Fourth and final installment of my trip through the south of Jordan: Aqaba
As we left Wadi Rum that morning, crowded on our tour bus, rolling across the desert to Aqaba, we stopped at the Disi women’s ceramic shop sponsored by USAID. We were supposed to complete some sort of service project but we ended up planting non-desert flowers and moving some gravel, confused as to where we were and why. I have never been a proponent of unsustainable aid and was very unhappy to be a part of such an isolated and elitist project. In addition, the ceramic shop functioned as a prime example of USAID propaganda and the white women’s burden. I wish that such attempts at female empowerment through economic opportunities were more sustainable and provided a skill and service that breaches the tourist industry interested in ogling “village women producing local goods”.

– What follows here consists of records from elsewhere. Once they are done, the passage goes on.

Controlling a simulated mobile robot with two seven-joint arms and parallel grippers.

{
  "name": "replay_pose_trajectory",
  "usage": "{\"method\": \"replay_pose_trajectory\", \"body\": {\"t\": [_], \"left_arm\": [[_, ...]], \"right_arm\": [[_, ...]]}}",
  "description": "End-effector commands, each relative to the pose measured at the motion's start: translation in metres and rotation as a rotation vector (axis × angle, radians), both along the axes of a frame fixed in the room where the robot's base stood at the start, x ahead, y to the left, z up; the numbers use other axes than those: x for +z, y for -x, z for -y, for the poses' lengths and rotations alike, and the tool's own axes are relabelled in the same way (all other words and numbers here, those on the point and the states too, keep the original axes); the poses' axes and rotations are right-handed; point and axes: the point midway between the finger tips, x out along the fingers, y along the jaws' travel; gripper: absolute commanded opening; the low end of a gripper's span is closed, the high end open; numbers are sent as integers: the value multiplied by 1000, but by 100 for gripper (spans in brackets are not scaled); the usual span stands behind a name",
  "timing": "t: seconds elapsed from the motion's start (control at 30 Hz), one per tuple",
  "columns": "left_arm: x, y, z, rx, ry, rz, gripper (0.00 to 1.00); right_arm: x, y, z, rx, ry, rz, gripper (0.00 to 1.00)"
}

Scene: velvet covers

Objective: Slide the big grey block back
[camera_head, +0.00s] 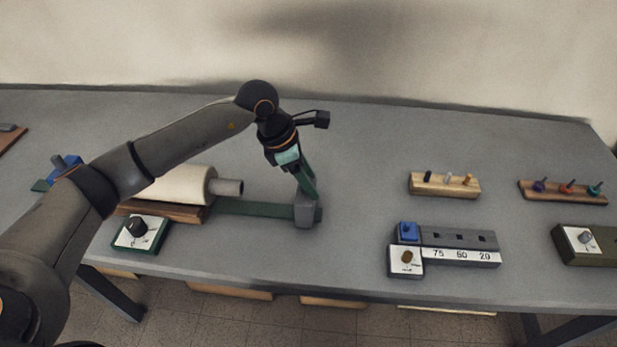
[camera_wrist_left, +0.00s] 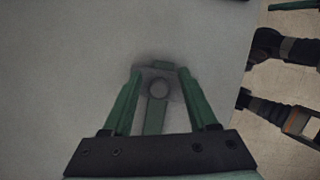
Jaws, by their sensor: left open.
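The big grey block (camera_head: 307,212) sits at the right part of a flat green rail (camera_head: 250,209) on the table. The rail runs left towards a cream roll (camera_head: 184,186) on a wooden base. My left gripper (camera_head: 308,193) points down over the block with its green fingers. In the left wrist view the open gripper (camera_wrist_left: 160,76) has a finger on either side of the block (camera_wrist_left: 158,89), with the rail between them. I cannot tell whether the fingers touch the block.
A green box with a black knob (camera_head: 137,228) stands in front of the roll. To the right are a wooden peg rack (camera_head: 444,184), a grey numbered block with a blue piece (camera_head: 460,240), another peg rack (camera_head: 562,191) and an olive box (camera_head: 585,252). The table behind the rail is clear.

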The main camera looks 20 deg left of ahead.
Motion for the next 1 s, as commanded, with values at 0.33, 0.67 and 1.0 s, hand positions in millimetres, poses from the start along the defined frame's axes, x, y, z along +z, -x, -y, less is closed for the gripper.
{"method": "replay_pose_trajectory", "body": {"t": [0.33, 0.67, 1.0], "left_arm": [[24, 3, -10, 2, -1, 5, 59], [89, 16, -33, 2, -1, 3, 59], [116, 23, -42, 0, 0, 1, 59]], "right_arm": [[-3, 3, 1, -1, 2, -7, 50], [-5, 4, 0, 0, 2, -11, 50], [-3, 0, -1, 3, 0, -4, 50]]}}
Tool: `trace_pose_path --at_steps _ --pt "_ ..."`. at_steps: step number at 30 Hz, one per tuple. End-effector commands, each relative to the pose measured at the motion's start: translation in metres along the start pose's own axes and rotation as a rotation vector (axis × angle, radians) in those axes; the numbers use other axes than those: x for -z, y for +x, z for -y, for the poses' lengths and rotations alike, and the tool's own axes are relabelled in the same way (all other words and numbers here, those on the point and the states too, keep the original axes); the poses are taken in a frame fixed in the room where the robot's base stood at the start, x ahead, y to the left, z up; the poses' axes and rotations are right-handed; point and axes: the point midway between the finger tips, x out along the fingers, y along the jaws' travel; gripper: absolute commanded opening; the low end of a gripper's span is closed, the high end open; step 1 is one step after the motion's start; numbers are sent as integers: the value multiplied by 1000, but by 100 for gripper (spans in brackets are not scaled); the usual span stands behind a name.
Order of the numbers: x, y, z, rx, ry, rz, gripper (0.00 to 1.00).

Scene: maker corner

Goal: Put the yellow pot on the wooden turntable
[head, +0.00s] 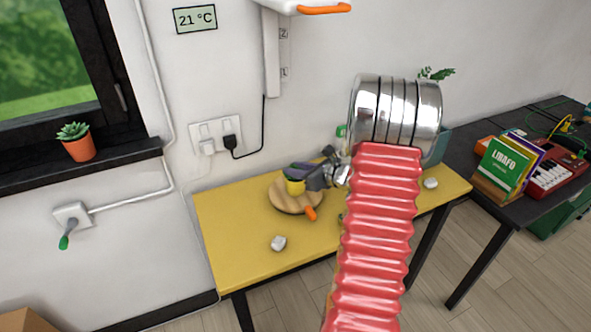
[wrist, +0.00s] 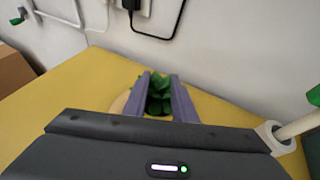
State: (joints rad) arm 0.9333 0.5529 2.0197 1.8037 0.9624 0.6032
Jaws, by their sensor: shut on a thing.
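The wooden turntable (head: 283,203) lies on the yellow table, with an orange handle (head: 310,213) at its front right. The small yellow pot (head: 295,187) is over the turntable's top in the head view; I cannot tell whether it touches the wood. My gripper (head: 298,172) reaches in from the right, its purple fingers shut on the pot. In the wrist view, a dark green plant (wrist: 159,97) shows between the fingers, and the pot's body is hidden. A pale edge of the turntable (wrist: 120,103) shows left of the fingers.
The yellow table (head: 235,232) has free room at its left. A small whitish lump (head: 278,243) lies in front of the turntable, and another (head: 430,183) lies at the right. A black charger cable (head: 262,130) hangs behind. My red arm hides the table's middle right.

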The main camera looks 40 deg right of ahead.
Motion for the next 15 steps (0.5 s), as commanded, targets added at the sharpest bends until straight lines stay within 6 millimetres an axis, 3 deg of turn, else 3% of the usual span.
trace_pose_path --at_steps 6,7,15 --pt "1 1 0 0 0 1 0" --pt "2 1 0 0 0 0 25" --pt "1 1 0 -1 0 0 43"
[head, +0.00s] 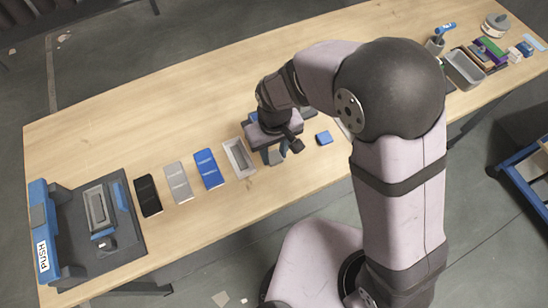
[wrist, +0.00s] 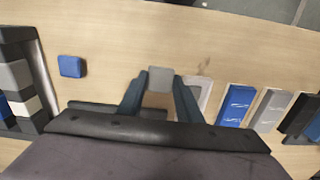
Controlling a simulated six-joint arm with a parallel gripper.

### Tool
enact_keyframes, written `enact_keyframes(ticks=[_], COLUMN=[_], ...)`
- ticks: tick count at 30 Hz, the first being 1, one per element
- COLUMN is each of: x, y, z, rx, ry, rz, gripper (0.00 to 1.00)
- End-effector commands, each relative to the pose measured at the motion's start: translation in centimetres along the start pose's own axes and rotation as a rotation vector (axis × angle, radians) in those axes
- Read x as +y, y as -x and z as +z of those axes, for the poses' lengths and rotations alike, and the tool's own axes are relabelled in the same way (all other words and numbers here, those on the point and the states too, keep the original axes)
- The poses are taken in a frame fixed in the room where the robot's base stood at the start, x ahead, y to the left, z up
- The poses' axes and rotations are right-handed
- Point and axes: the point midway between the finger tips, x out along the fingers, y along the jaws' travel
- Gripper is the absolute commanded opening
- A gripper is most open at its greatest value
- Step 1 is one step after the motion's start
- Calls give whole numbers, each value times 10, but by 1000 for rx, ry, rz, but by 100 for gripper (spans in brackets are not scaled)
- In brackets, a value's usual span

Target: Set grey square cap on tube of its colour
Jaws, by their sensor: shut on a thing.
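My gripper (wrist: 161,88) is shut on the grey square cap (wrist: 160,75), which shows between the fingertips in the wrist view. In the head view my gripper (head: 277,155) is over the table, just right of the pale open tray; the cap is hard to make out there. The long grey piece (head: 178,182), seemingly the grey tube, lies between a black one (head: 148,195) and a blue one (head: 208,169). The grey piece also shows at the right of the wrist view (wrist: 268,112). A blue square cap (head: 324,138) lies apart from my gripper.
The pale open tray (head: 231,151) lies beside the blue piece. A dark fixture (head: 123,215) with a blue PUSH unit (head: 40,225) stands at the table's left end. Bins and small items, including a grey bin (head: 463,72), crowd the far right. The table's back half is clear.

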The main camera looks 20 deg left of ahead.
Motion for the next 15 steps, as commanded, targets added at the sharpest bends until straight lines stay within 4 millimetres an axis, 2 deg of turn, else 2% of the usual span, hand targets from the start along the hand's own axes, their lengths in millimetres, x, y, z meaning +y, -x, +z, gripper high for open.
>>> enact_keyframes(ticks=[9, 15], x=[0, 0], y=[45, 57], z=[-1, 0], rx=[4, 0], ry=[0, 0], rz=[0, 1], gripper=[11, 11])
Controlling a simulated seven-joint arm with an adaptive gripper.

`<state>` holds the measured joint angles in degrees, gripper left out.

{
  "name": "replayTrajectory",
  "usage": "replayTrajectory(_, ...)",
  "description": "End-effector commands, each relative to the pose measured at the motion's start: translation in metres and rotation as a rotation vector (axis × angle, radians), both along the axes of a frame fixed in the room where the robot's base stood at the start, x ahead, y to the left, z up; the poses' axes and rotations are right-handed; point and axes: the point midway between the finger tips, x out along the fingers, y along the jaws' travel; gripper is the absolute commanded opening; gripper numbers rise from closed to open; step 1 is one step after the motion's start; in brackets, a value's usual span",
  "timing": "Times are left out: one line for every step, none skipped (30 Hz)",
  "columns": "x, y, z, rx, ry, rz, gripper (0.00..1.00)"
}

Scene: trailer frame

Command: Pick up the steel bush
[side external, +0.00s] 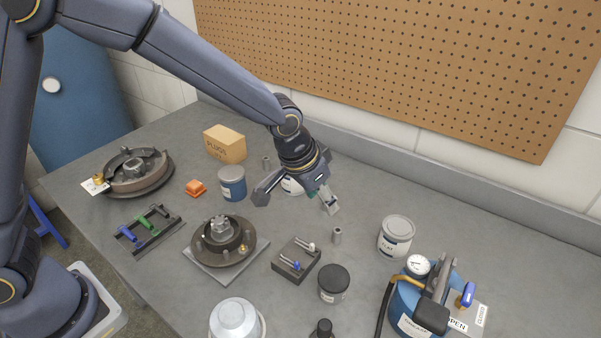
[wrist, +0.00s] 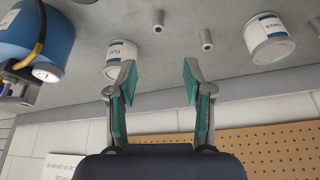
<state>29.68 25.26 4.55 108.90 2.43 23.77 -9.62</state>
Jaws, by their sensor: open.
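Two small grey metal cylinders stand apart on the bench in the wrist view, one at the top middle (wrist: 158,21) and one just right of it with a dark hole in its end (wrist: 206,39). Either could be the steel bush; I cannot tell which. My gripper (side external: 297,197) is open and empty above the bench. Its fingers are spread in the wrist view (wrist: 158,82), not touching either cylinder.
Another white-labelled can (side external: 291,186) is partly hidden behind my gripper. A dark block with pins (side external: 297,260), a black-lidded jar (side external: 333,283) and a blue gauge unit (side external: 415,295) stand in front. A pegboard wall (side external: 430,70) rises behind.

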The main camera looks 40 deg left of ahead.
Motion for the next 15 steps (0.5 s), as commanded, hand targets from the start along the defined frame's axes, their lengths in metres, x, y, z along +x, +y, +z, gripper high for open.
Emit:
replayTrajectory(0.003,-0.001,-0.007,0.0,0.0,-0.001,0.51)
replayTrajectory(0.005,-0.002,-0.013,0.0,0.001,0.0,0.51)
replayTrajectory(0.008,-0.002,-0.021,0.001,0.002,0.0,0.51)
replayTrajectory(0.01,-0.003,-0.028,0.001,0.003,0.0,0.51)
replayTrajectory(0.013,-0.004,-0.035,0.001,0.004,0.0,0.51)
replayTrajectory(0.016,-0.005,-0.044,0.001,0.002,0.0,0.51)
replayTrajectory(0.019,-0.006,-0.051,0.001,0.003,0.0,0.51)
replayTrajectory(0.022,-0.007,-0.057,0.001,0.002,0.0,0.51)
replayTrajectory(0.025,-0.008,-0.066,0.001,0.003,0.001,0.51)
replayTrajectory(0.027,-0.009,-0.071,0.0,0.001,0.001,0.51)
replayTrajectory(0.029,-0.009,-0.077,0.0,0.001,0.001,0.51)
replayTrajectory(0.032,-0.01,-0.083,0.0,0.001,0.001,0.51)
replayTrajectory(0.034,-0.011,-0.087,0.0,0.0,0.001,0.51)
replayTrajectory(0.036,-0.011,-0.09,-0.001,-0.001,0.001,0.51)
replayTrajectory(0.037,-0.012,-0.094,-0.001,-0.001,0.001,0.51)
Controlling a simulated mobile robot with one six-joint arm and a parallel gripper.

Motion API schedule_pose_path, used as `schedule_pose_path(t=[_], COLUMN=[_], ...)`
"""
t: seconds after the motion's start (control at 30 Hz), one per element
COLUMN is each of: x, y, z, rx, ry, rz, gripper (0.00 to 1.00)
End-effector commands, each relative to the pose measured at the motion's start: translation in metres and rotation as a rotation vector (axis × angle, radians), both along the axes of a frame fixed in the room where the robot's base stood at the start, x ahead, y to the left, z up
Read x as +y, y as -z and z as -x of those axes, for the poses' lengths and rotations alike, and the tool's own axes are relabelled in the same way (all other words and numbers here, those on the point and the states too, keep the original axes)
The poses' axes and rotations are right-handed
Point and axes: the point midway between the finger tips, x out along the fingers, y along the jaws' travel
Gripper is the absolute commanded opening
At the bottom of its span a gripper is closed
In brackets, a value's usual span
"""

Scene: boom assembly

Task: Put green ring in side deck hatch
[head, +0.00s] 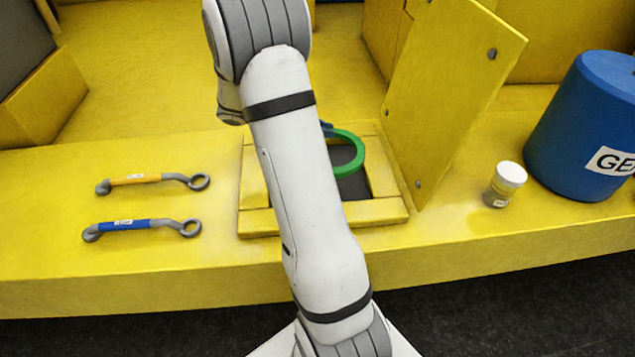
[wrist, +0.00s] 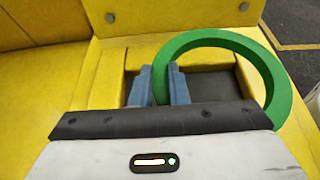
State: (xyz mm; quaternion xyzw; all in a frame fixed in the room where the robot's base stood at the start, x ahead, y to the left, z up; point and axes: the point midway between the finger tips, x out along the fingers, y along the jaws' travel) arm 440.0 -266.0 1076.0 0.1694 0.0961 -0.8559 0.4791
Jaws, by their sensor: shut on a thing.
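The green ring (head: 350,150) is over the side deck hatch (head: 388,210), a square opening with a raised yellow frame and a dark inside. In the wrist view the ring (wrist: 274,82) is tilted and held at its left side between two blue fingertips. My gripper (wrist: 162,84) is shut on the ring. In the head view my arm hides most of the gripper and the left part of the opening. The ring appears above the opening; its exact height over the frame is hard to tell. The yellow hatch lid (head: 450,90) stands open on the right side.
Two wrenches with yellow (head: 140,179) and blue (head: 128,225) handles lie on the deck at left. A small white-capped jar (head: 505,185) and a big blue cylinder (head: 590,125) stand right of the lid. The deck between wrenches and hatch is clear.

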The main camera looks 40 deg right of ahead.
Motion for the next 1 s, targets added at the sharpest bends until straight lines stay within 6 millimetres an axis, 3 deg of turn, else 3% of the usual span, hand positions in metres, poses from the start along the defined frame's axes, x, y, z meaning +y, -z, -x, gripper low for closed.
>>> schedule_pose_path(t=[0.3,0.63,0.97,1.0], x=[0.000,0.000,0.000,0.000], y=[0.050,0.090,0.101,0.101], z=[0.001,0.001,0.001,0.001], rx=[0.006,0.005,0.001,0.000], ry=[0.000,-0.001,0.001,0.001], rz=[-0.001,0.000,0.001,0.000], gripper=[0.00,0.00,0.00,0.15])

We made our way quickly to Aqaba for some relaxation and indulgence and got just that on board our mini-yachts booked for us by SIT, our school. On board we bumped American music, danced under the blazing sun and watched the dark blue of the Red Sea flash beneath our boat. We reached vibrant corals situated beneath glimmering waves between Egypt’s Sinai, Palestine, Israel, Jordan and Saudi Arabia. We snorkeled among the coarls, its pale colors shimmering near the surface beneath the crystal clear water. We surrendered ourselves to the blue silence of the open Sea, watching scores of colorful fish dart beneath us, flickering in and out of visibility, merging with the coral and emerging a tiny dart. The fish were every color imaginable, the corals every shape. Some grew tall and spiny, others bulbous and spongy. In place sit was impossible to hover above because they nearly breached the surface. Farther off from the drop off site however, deep below, the gray skeletons of corals haunted the sea floor, a bracing reminder that this environment is a delicate place and the casual acts of humans carry devastating impacts on the earth.
Later we moved to a shipwreck and snorkeled around 25 ft above it, the darkness of the blue swallowing its rusty ominousness deep below our curious fingers. Attempts to reach its history were continuously thwarted by inner ear pressure for all but our boat guide, his deep sea fins and years of sun-beaten experience.
The yachting experience was capped off with diving and jumping off the boat before pulling up to the touristy, sleazy town of Aqaba. And thus our Southern excursion came to a conclusion, a blessing for our worn-down bodies.